GIVEN INSTRUCTION — Copy all the data exactly, except the pictures.
***** DATA BLOCK
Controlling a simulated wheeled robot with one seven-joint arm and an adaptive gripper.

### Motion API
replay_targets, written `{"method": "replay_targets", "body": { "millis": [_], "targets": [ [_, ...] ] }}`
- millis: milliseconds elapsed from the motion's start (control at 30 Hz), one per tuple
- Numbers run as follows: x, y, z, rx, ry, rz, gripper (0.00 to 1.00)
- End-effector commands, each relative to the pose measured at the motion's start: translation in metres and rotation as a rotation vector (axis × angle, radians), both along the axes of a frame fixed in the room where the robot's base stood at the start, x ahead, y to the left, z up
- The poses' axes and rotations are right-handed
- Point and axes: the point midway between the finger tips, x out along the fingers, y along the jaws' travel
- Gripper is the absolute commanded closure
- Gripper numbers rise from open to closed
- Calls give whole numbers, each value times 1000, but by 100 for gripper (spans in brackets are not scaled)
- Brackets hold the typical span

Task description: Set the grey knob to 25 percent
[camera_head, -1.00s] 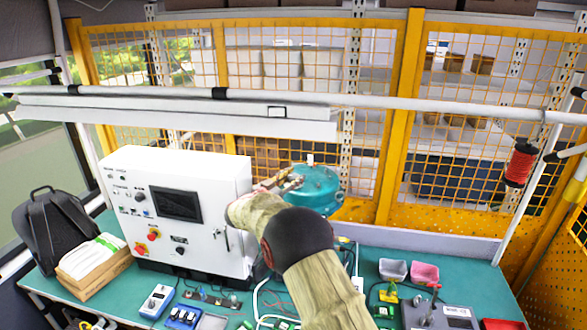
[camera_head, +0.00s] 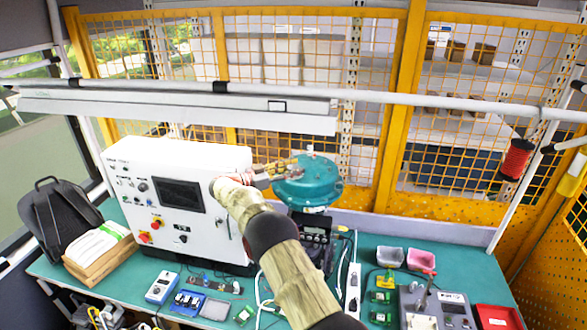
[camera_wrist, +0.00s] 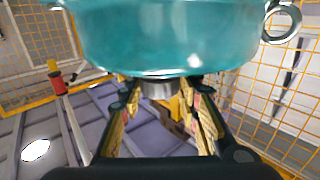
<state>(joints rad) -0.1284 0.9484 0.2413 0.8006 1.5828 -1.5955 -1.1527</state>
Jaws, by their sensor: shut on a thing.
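The round teal housing (camera_head: 308,188) stands behind the bench's middle, on a dark device with a small display. My gripper (camera_head: 283,170) reaches in from the left at the housing's top. In the wrist view, which looks upside down, the teal housing (camera_wrist: 170,35) fills the upper part. A short grey metal cylinder, seemingly the grey knob (camera_wrist: 160,88), sticks out of it. My gripper's two fingers (camera_wrist: 163,95) lie on either side of this knob and are shut on it. I cannot read any percent mark or the knob's setting.
A white control cabinet (camera_head: 180,195) stands close left of my arm. A rail (camera_head: 420,103) and a yellow mesh fence (camera_head: 395,140) run behind. Small devices and trays, including a red tray (camera_head: 497,317), lie on the green bench (camera_head: 385,248).

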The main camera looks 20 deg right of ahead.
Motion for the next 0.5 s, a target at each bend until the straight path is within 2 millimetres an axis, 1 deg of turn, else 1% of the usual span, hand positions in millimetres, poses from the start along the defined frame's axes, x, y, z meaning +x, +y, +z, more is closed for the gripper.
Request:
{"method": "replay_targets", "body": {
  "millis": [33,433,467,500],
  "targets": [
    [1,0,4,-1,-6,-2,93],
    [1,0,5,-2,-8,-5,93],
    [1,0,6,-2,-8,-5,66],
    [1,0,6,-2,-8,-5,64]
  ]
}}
**********
SOLUTION TO THIS TASK —
Controlling a simulated wheeled robot with one seven-joint arm and an adaptive gripper.

### Motion API
replay_targets, written `{"method": "replay_targets", "body": { "millis": [_], "targets": [ [_, ...] ] }}`
- millis: milliseconds elapsed from the motion's start (control at 30 Hz), one per tuple
- Numbers run as follows: x, y, z, rx, ry, rz, gripper (0.00 to 1.00)
- End-effector commands, each relative to the pose measured at the motion's start: translation in metres and rotation as a rotation vector (axis × angle, radians), both along the axes of a frame fixed in the room where the robot's base stood at the start, x ahead, y to the left, z up
- The poses' axes and rotations are right-handed
- Point and axes: the point midway between the finger tips, x out along the fingers, y along the jaws' travel
- Gripper is the absolute commanded closure
- Gripper numbers rise from open to closed
- Calls give whole numbers, each value times 1000, but by 100 for gripper (spans in brackets are not scaled)
- Brackets hold the typical span

Task description: Set the grey knob to 25 percent
[camera_head, -1.00s] 
[camera_head, +0.00s] 
[camera_wrist, +0.00s] 
<state>(joints rad) -0.1284 0.9484 0.2413 0.8006 1.5828 -1.5955 -1.1527</state>
Jaws, by their sensor: shut on a thing.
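The round teal housing (camera_head: 308,188) stands behind the bench's middle, on a dark device with a small display. My gripper (camera_head: 283,170) reaches in from the left at the housing's top. In the wrist view, which looks upside down, the teal housing (camera_wrist: 170,35) fills the upper part. A short grey metal cylinder, seemingly the grey knob (camera_wrist: 160,88), sticks out of it. My gripper's two fingers (camera_wrist: 163,95) lie on either side of this knob and are shut on it. I cannot read any percent mark or the knob's setting.
A white control cabinet (camera_head: 180,195) stands close left of my arm. A rail (camera_head: 420,103) and a yellow mesh fence (camera_head: 395,140) run behind. Small devices and trays, including a red tray (camera_head: 497,317), lie on the green bench (camera_head: 385,248).

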The main camera looks 20 deg right of ahead.
Motion for the next 0.5 s, a target at each bend until the straight path is within 2 millimetres an axis, 1 deg of turn, else 1% of the usual span, hand positions in millimetres, poses from the start along the defined frame's axes, x, y, z meaning +x, +y, +z, more is closed for the gripper.
Request:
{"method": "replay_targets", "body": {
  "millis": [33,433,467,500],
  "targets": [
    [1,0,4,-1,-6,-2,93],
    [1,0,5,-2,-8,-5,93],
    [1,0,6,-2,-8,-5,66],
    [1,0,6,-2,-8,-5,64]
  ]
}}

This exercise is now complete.